▶ _TASK TO CARRY OUT_:
Return, character for character, the lines from the one bearing "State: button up" through the end of the material. Omit everything before that line.

▶ _DATA SHOWN_:
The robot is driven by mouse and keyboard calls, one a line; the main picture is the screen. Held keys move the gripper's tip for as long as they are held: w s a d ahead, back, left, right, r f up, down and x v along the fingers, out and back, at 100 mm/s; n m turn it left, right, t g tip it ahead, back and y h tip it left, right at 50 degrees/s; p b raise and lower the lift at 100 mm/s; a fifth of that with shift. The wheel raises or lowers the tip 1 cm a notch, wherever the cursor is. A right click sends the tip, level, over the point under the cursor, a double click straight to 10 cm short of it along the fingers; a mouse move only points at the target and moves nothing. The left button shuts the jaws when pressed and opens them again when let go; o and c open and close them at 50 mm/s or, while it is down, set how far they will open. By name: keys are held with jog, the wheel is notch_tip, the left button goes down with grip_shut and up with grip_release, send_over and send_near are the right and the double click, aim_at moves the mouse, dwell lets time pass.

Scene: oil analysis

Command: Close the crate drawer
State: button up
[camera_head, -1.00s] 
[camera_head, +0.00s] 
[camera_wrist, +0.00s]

▶ _RESULT OF THE EXERCISE_:
State: button up
[camera_head, -1.00s] 
[camera_head, +0.00s] 
[camera_wrist, +0.00s]

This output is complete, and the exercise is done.